_DATA SHOWN_
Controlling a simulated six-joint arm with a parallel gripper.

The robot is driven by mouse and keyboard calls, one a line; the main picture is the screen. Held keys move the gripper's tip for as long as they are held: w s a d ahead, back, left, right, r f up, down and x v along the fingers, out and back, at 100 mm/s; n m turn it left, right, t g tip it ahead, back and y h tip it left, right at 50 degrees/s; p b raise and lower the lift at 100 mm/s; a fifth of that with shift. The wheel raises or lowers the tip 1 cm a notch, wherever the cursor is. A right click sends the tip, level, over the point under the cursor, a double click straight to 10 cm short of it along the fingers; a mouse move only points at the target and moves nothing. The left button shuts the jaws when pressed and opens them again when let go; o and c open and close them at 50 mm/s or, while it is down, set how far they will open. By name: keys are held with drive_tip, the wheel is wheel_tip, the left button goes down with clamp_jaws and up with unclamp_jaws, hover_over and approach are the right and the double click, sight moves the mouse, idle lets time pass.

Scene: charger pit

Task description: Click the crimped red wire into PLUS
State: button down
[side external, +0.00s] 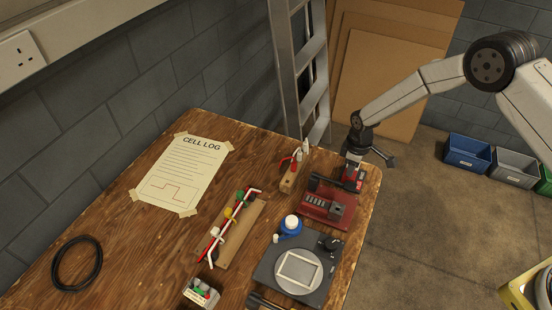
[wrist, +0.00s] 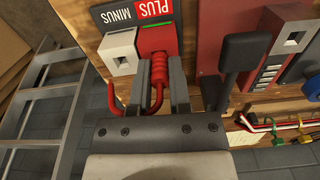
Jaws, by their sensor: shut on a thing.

_EXERCISE AIM_
Restate verbatim the lines running from the line with "Scene: charger pit" through the end of the material; both ends count, and images are omitted.

_COMPLETE OUTPUT_
Scene: charger pit

Task description: Click the crimped red wire into PLUS
State: button down
[side external, +0.00s] 
[wrist, +0.00s] 
Jaws, by their sensor: shut on a thing.

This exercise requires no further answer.